🤖 AI Summary
To address the insufficient inference capability of resource-constrained edge devices, this paper systematically compares hierarchical inference (HI) against pure on-device inference across accuracy, latency, and energy consumption. Existing HI studies overlook device-side latency and energy overhead and fail to jointly model the heterogeneous hardware, network, and model dimensions. To bridge this gap, we conduct the first multi-dimensional empirical evaluation of HI on real embedded hardware. We propose Early Exit with HI (EE-HI), a hybrid mechanism that dynamically coordinates lightweight local models and remote servers: it adaptively offloads samples and enables early exit during image classification, thereby eliminating HI’s inherent fixed overhead. Experiments show that HI reduces latency by up to 73% and device energy consumption by up to 77% compared to pure on-device inference; EE-HI further improves upon HI by reducing latency by 59.7% and device energy consumption by 60.4%.
📝 Abstract
On-device inference holds great potential for increased energy efficiency, responsiveness, and privacy in edge ML systems. However, due to less capable ML models that can be embedded in resource-limited devices, use cases are limited to simple inference tasks such as visual keyword spotting, gesture recognition, and predictive analytics. In this context, the Hierarchical Inference (HI) system has emerged as a promising solution that augments the capabilities of the local ML by offloading selected samples to an edge server or cloud for remote ML inference. Existing works demonstrate through simulation that HI improves accuracy. However, they do not account for the latency and energy consumption on the device, nor do they consider three key heterogeneous dimensions that characterize ML systems: hardware, network connectivity, and models.

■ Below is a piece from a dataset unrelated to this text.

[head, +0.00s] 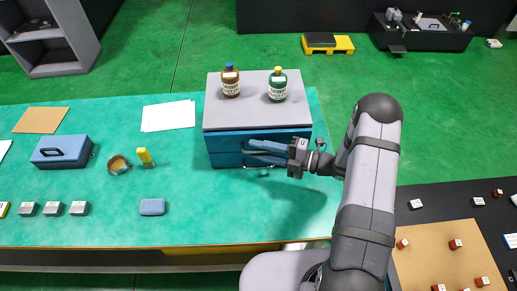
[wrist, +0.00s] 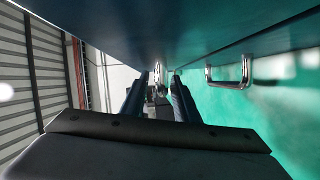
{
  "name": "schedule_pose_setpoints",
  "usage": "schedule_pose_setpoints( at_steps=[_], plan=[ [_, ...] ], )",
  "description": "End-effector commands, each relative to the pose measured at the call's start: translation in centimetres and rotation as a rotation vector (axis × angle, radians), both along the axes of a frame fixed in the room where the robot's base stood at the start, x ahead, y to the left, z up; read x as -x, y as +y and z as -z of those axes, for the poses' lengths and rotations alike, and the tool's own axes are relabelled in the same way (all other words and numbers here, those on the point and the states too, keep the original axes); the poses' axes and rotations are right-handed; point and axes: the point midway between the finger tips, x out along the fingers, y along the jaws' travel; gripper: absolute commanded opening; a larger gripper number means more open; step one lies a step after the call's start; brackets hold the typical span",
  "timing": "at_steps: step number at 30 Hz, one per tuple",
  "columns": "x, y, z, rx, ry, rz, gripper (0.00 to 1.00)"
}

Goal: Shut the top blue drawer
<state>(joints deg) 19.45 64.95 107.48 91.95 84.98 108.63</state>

In contrast, this paper systematically compares the performance of HI with on-device inference based on measurements of accuracy, latency, and energy for running embedded ML models on five devices with different capabilities and three image classification datasets. For a given accuracy requirement, the HI systems we designed achieved up to 73% lower latency and up to 77% lower device energy consumption than an on-device inference system. The key to building an efficient HI system is the availability of small-size, reasonably accurate on-device models whose outputs can be effectively differentiated for samples that require remote inference. Despite the performance gains, HI requires on-device inference for all samples, which adds a fixed overhead to its latency and energy consumption. Therefore, we design a hybrid system, Early Exit with HI (EE-HI), and demonstrate that compared to HI, EE-HI reduces the latency by up to 59.7% and lowers the device's energy consumption by up to 60.4%.